Over their first nine seasons I have, like many fans, often found myself wondering what the heck the Tampa Bay Rays were doing on the field.
The Rays have cleaned up most of those problems. The team seems on the cusp of something special.
But now I'm scratching my head over a couple of moves by proponents of a new ballpark.
I'm not here to weigh in on the merits of the stadium deal. I'll leave that decision up to the voters of St. Petersburg.
Nor am I up in arms about the St. Petersburg City Council's decision to keep the proposal moving toward a November vote.
What has me perplexed?
First, consider the recent comments by Bud Selig. The baseball commissioner threw his support behind the Rays' plan. He told Times staff writer Aaron Sharockman that the Rays couldn't compete with big-market teams without the revenue generated by a new stadium. He also promised an All-Star Game if the stadium is built.
Color me surprised. The commissioner of baseball, the guy hired by the 30 owners, sides with a team looking for a new stadium.
Will that sway the voting masses?
Not only is Selig employed by the owners, he's part of their fraternity, having owned the Milwaukee Brewers for years. I wonder: Has Bud ever opposed a team's push for a new stadium?
Probably not, if he likes his job.
This isn't the first time Selig has brought up the need for a new Rays stadium.
In June 2004, nearly four years to the day before his recent comments, Selig watched what was described as his first game at the Trop. (What took him so long? Couldn't he get tickets?) During that visit he said the team would eventually need a new stadium to generate the kind of revenue required to compete with big-market teams. He also said talk of a new stadium was premature.
I guess it's matured.
While Selig's comments were predictable, the decision by some stadium proponents to use the threat of the Rays leaving St. Petersburg seems risky.
Let's jump ahead in our time machine. It's 2012. The city's voters have long since rejected the stadium plan.
There is another waterfront park at the site of Al Lang Field, and the Rays, the 2011 American League East champions, have decided to leave for Charlotte, N.C. (Wait, no chance of a waterfront stadium there — let's change that to Charleston, S.C.)

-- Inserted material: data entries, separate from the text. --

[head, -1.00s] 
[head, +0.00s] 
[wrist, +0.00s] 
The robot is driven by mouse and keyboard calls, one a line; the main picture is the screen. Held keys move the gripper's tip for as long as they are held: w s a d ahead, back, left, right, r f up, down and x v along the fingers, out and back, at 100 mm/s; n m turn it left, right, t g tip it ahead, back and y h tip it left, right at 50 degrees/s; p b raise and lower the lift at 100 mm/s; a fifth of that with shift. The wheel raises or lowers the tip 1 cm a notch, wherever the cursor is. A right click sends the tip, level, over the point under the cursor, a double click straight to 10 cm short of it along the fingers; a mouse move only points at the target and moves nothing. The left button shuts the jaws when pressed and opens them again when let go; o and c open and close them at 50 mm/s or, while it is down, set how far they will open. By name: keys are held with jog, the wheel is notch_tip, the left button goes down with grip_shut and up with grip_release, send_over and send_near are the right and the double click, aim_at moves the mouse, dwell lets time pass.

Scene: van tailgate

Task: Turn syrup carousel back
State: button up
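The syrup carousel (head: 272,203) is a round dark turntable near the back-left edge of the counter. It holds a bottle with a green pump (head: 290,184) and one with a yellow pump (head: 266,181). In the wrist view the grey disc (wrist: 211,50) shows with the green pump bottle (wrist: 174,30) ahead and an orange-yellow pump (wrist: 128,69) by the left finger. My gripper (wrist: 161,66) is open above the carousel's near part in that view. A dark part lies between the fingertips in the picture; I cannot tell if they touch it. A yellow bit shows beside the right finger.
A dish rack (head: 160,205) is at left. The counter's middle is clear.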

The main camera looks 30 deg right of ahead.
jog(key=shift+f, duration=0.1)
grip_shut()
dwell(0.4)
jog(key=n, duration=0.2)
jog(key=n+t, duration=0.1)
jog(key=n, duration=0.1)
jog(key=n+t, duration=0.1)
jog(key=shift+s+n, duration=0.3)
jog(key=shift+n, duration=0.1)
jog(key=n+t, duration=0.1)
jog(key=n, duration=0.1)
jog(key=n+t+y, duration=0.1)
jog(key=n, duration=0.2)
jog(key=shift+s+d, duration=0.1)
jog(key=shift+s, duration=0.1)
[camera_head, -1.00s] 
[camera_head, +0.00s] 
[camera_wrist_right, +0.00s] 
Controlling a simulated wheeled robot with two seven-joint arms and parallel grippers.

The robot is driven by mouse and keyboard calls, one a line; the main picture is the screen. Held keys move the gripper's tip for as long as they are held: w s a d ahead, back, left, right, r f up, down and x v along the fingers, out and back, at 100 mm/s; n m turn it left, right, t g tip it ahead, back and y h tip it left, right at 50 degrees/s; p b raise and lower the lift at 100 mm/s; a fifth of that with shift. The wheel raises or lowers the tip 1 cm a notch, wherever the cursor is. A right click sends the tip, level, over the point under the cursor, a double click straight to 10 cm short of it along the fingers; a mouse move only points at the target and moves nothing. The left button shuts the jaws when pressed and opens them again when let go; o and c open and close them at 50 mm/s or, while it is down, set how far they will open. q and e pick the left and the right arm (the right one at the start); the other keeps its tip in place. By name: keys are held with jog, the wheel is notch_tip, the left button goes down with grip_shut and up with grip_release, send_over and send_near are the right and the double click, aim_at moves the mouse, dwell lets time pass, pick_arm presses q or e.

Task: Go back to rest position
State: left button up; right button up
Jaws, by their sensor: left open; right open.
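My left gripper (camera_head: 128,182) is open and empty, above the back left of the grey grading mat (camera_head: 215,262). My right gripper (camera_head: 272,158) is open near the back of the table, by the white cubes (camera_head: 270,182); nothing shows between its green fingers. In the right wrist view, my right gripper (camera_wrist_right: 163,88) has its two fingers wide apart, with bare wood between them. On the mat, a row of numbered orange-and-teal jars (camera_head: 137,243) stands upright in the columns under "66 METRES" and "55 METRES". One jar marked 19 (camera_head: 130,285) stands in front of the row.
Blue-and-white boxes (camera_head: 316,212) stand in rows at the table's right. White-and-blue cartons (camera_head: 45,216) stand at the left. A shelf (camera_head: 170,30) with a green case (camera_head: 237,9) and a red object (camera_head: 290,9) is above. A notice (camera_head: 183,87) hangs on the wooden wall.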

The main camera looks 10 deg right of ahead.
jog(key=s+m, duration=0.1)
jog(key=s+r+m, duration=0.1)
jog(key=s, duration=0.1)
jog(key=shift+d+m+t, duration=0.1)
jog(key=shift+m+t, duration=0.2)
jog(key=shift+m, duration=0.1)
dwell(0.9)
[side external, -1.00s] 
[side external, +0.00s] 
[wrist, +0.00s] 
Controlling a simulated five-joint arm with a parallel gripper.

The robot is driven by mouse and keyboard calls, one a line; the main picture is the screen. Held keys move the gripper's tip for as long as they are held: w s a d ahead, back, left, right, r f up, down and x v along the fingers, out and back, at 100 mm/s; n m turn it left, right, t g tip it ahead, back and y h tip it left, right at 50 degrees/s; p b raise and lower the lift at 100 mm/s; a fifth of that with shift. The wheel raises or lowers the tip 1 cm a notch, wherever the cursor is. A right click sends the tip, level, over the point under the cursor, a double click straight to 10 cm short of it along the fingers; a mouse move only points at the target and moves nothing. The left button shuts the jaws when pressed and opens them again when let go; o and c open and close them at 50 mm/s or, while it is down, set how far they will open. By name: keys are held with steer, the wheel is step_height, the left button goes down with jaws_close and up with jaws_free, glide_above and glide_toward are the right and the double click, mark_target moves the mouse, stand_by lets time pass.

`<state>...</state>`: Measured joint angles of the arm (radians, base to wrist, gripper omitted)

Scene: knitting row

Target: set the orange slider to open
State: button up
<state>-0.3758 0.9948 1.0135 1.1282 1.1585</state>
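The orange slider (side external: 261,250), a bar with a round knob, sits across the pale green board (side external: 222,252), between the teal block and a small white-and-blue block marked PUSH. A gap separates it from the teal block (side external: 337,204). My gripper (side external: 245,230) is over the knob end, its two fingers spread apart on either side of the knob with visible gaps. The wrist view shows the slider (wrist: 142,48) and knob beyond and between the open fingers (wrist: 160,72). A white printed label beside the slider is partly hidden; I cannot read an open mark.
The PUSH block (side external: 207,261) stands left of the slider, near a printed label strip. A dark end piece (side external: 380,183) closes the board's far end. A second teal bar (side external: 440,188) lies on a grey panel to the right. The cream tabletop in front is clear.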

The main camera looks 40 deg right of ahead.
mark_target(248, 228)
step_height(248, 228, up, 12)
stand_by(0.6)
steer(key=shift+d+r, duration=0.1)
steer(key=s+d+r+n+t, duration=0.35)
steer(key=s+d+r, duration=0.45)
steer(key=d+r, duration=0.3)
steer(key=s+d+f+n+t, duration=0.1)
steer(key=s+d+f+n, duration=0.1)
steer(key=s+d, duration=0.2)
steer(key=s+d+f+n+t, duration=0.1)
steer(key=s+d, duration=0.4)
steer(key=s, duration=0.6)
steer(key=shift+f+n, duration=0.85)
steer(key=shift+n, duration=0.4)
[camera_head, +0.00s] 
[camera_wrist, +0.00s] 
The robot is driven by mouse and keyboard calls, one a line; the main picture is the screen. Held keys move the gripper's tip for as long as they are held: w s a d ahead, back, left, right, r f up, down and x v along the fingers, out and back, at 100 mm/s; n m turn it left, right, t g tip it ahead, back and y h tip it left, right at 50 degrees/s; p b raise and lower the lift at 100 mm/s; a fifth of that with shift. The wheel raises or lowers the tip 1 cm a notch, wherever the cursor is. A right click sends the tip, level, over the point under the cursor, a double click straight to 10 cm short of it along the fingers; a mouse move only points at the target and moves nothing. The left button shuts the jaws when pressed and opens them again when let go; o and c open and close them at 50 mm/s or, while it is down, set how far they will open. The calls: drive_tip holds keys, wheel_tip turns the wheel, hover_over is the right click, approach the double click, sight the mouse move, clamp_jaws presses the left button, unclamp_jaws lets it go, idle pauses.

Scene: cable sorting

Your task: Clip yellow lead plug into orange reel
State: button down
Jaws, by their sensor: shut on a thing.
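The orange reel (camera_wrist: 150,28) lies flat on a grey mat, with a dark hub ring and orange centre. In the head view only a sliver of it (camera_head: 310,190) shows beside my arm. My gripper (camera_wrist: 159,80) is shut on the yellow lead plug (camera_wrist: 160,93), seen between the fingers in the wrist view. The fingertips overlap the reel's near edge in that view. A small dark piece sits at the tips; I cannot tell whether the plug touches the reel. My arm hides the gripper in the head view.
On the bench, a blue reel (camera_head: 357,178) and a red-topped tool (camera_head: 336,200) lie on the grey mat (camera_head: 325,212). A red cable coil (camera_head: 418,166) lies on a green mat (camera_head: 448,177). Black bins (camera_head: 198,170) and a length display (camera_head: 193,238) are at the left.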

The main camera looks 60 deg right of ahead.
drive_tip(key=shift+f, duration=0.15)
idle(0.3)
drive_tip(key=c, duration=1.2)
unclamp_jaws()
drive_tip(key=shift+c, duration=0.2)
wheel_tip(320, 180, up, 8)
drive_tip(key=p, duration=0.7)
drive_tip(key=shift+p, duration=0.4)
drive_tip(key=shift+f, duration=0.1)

The Rays, having better lawyers than the city, escape their lease without a penalty.
So what happens?
Couldn't the city redevelop the Tropicana Field site in the same manner the Rays have proposed? Except in this glimpse into the future, none of the revenue generated from the project would be used for a new stadium.
In a time when people are screaming for relief from high taxes, the city could use the new tax revenue for any number of projects in the downtown area.
As a bonus, the hotel tax that is helping pay the Trop debt (and which is an integral part of the stadium proposal) could be eliminated or used for other projects.
If the team left, it would be a dagger to the heart of Rays fans, but aren't most of them already in favor of the stadium plan? This argument has as much potential for alienating undecided voters as winning them over.
If you want to persuade the undecideds to vote for the stadium deal, point out the benefits:
• Promoting tourism through nice views of the bay on national television.
• It would be good for downtown and its businesses.
• And won't it be fun watching the Rays' young stars beat the Yankees and the Red Sox year in and year out?
Those are your heavy hitters. If you really want to sway the undecideds, leave Selig, and the threat of leaving, on the bench.